“I had a decisive experience in Martinique. It was only there that I felt like my real self and one must look for me in the works I brought back,” writes Paul Gauguin, an artist who was drawn to exoticism of all kinds. Always eager for new experiences, his letters to his wife and friends were filled with notions of travel and exploration. The first journey to the island of Martinique was precipitated by the harsh conditions in which Gauguin found himself in 1887. Financially insecure and estranged from his wife, Gauguin was convinced that a bright future lay ahead of him in Panama.
Accompanied by his friend Charles Laval, the pair sailed toward the Americas in April, briefly stopping on Martinique before continuing their voyage. Unfortunately for Gauguin, Panama’s purported charms were illusory; he and Laval decided to return to Martinique not long after they’d arrived. Gauguin’s return to the Caribbean island in June 1887 marks the beginning of his extraordinary association with the tropics. Martinique made a powerful impression on his art, as well as his sense of identity. The sixteen canvases and numerous drawings he brought back to France heralded a new direction in his work.
Chemin sous les palmiers represents an enchanting vision of the artist’s life-long interest in depicting the unfamiliar. Part of a series of works Gauguin completed on his trip to the Caribbean island, where the artist stayed from June until November 1887, the present work evokes the beauty and visual splendor of the tropics.

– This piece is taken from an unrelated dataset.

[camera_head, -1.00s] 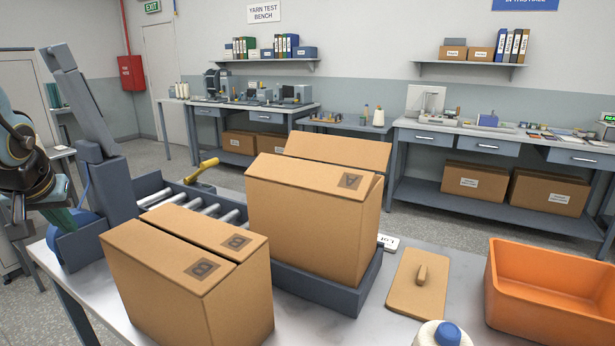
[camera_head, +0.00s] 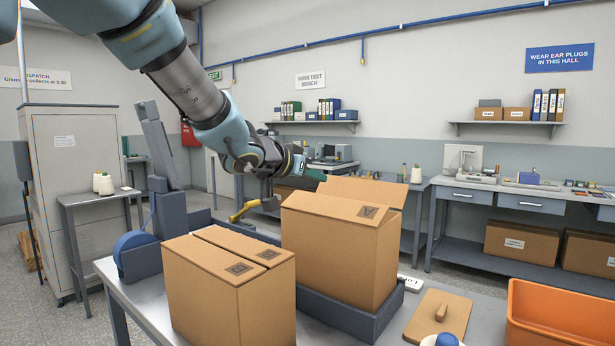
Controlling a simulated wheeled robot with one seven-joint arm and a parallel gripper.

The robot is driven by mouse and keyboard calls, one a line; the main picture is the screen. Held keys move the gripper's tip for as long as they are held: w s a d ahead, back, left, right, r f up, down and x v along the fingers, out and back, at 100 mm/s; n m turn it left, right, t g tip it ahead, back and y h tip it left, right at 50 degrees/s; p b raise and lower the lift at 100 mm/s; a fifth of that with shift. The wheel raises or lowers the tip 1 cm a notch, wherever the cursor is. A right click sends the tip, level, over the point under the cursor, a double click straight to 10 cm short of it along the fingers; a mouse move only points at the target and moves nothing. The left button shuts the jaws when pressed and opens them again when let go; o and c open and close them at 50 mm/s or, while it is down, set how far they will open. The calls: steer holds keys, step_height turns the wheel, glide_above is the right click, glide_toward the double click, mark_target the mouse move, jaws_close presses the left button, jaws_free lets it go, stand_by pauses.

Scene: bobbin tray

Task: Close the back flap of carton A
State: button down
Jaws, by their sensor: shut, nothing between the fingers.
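Carton A (camera_head: 335,262) is a brown box standing upright in a low grey cradle. Its front flap (camera_head: 335,209), marked A, lies folded down over the top. Its back flap (camera_head: 364,190) stands up and leans backward along the far edge. My arm reaches in from the upper left.
Closed carton B (camera_head: 235,300) stands in front and left of carton A. A grey upright post (camera_head: 160,150) rises at the left. A wooden board with a grip (camera_head: 438,315) and an orange bin (camera_head: 560,320) are at the right.

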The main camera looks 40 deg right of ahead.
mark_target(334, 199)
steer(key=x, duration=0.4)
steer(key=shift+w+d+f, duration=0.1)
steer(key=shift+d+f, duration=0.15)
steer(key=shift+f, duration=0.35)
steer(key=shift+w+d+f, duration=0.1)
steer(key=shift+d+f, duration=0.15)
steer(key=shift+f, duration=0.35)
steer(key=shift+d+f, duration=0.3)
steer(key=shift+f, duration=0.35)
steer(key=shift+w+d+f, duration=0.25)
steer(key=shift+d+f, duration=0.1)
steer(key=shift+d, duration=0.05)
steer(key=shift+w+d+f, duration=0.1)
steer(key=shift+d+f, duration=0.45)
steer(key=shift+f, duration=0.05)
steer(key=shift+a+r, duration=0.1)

When he returned to the bustling metropolis of Paris, after several months in Martinique, Gauguin fantasized about his experiences abroad and yearned to set out again for another tropic locale. Returning to the Breton communities of Northern France, Gauguin continued to focus on outdoor figural scenes, while developing his Post-Impressionist aesthetic of bold, saturated colors and flat forms. The artist's unmatched ability to create a harmony of form and color that is both lyrical in its fluidity and revolutionary in its palette is already evident in his Martinique works and would continue to develop throughout the 1890s when the artist once again took to the tropics to record some of his most celebrated canvases.